**WHAT TO PRODUCE:** Each line should be copied exactly.
-------
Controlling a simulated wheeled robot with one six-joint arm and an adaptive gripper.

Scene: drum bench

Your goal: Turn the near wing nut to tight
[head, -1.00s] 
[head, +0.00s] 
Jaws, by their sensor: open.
-------
**OUTPUT FOR THIS EXERCISE:**
Controlling a simulated wheeled robot with one six-joint arm and an adaptive gripper.

Scene: drum bench

Your goal: Turn the near wing nut to tight
[head, -1.00s] 
[head, +0.00s] 
Jaws, by their sensor: open.

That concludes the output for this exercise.